Auf alle Punkte hat die Konstruktion der Rakete Einfluss. Einfache Technik macht die Produktion einfacher, ebenso die Startvorbereitung oder die Qualitätskontrolle. Auch geringe Größe der Bauteile wirkt sich positiv auf 1, 2 und 3 aus. Gut durchkonstruierte Raketen erhöhen zudem die Sicherheit, was den Versicherungskosten zugute kommt oder Einsparungen bei der Qualitätskontrolle Einsparungen ermöglicht. Sind Sensoren (anders als bei der Proton, siehe Unfall) so beschaffen, dass sie schon aufgrund ihrer Form ihrer Markierungen nur richtig herum eingebaut werden können, so gibt es eine Fehlermöglichkeit weniger, die von der Qualitätskontrolle überwacht werden muss.
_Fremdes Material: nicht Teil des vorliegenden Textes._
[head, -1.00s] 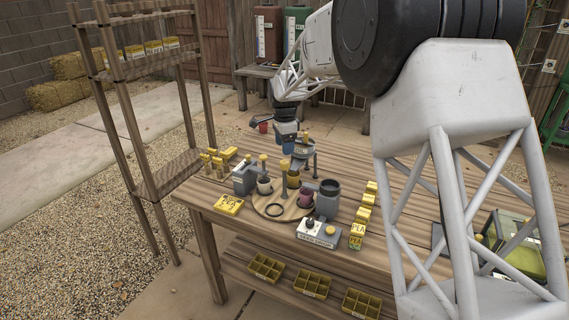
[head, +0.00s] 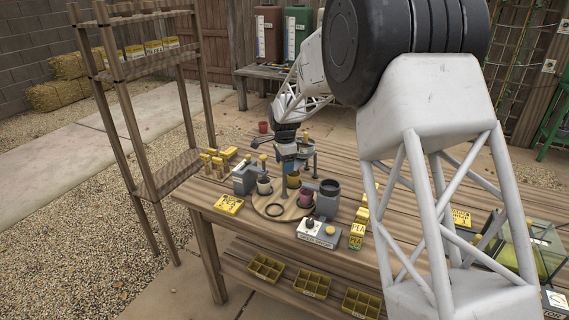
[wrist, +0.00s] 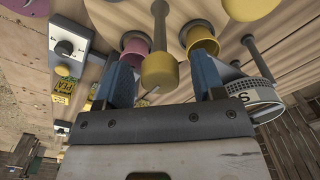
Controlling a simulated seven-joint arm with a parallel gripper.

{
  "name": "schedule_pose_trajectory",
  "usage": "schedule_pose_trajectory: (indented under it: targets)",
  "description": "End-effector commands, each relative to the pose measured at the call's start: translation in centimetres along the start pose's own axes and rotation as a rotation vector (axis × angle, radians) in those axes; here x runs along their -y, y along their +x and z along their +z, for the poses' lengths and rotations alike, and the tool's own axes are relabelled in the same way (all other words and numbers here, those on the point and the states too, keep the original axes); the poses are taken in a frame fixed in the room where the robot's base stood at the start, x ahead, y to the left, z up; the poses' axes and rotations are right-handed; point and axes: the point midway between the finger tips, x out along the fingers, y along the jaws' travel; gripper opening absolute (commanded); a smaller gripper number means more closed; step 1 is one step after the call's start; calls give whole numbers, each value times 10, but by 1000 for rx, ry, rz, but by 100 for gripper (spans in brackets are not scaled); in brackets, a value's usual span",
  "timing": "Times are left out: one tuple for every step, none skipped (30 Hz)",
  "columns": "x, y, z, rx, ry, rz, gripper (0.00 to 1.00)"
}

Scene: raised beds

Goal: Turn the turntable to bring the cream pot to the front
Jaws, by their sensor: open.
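The round wooden turntable (head: 272,212) lies on the workbench and bears several pots. The cream pot (head: 264,187) stands at its left side in the head view. A yellow pot (head: 294,181) stands toward its back and a dark pink pot (head: 305,200) at its right. My gripper (head: 287,160) is over the turntable, pointing down. In the wrist view its two blue fingers are apart, with a yellow-knobbed post (wrist: 158,70) showing between them. I cannot tell whether they touch it. The pink pot (wrist: 132,47) and yellow pot (wrist: 201,40) appear beyond the fingers.
A grey canister (head: 328,199) stands at the turntable's right edge, and a control box (head: 317,232) at its front right. A grey block (head: 244,178) is close by on the left. A sieve (wrist: 256,100) is near the right finger in the wrist view. Yellow boxes surround the area.

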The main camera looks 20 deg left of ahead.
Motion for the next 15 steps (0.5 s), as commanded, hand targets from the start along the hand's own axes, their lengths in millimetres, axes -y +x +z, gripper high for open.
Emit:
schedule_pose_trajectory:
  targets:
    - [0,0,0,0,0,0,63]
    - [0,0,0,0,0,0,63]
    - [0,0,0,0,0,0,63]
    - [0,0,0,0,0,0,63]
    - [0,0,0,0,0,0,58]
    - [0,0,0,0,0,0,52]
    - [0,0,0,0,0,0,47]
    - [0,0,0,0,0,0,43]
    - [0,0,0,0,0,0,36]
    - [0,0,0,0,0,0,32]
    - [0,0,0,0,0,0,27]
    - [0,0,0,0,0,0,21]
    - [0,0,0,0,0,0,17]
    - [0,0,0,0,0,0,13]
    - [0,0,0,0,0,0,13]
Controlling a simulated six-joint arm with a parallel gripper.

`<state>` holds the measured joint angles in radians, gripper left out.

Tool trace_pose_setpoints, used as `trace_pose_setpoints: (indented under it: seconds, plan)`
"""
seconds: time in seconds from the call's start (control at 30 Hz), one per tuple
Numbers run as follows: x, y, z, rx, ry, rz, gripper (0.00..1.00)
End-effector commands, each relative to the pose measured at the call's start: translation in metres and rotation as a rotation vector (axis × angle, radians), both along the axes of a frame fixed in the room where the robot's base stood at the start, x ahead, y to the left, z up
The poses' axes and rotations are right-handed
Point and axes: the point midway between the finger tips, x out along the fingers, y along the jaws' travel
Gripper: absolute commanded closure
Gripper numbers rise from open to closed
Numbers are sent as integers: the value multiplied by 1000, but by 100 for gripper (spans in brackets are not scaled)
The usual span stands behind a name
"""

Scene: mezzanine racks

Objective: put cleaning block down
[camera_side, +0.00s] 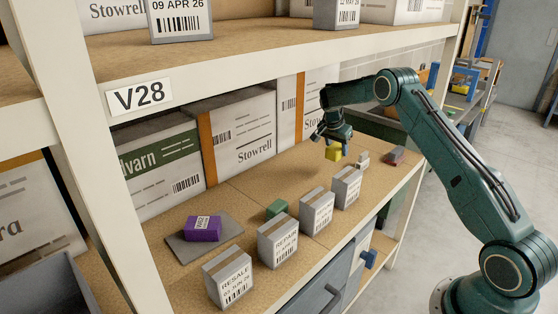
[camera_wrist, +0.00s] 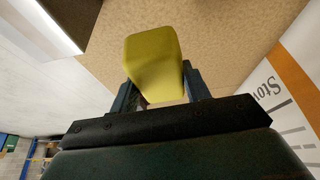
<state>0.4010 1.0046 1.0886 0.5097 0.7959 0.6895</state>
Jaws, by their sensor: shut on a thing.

Man kann die Kosten auch auf die einzelnen Bauteile aufteilen, auf die dann anteilig 1, 2 und 3 entfallen. Da wären:
1. Nutzlaststpitze, z.B. Fairing, Adapter
2. Elektrik, Bordcomputer
3. Einzelne Raketenstufen, bestehend aus:
3.1 Triebwerk
3.2 Tanks+Leitungen
3.3 Zelle+Schubgerüst, Zwischenstufen
Bei einer Feststoffstufe gibt es natürlich andere Bauteile, somit sind auch die Kosten anders verteilt. Da hier nur Wasserstoff mit Kerosin verglichen werden soll, wird diese komplett andere Bauweise hier außer Acht gelassen.
Diesmal gilt für alle Punkte, dass eine einfache Bauweise zumeist zu geringeren Kosten führt. Für Strukturbauteile wie Tanks und Zelle wirkt schon eine geringere Größe kostensenkend. Auch geringe auf die Turbopumpen wirkt sich geringes Fördervolumen (durch hohe Brennstoffdichte oder hohen spezifischen Impuls) positiv aus.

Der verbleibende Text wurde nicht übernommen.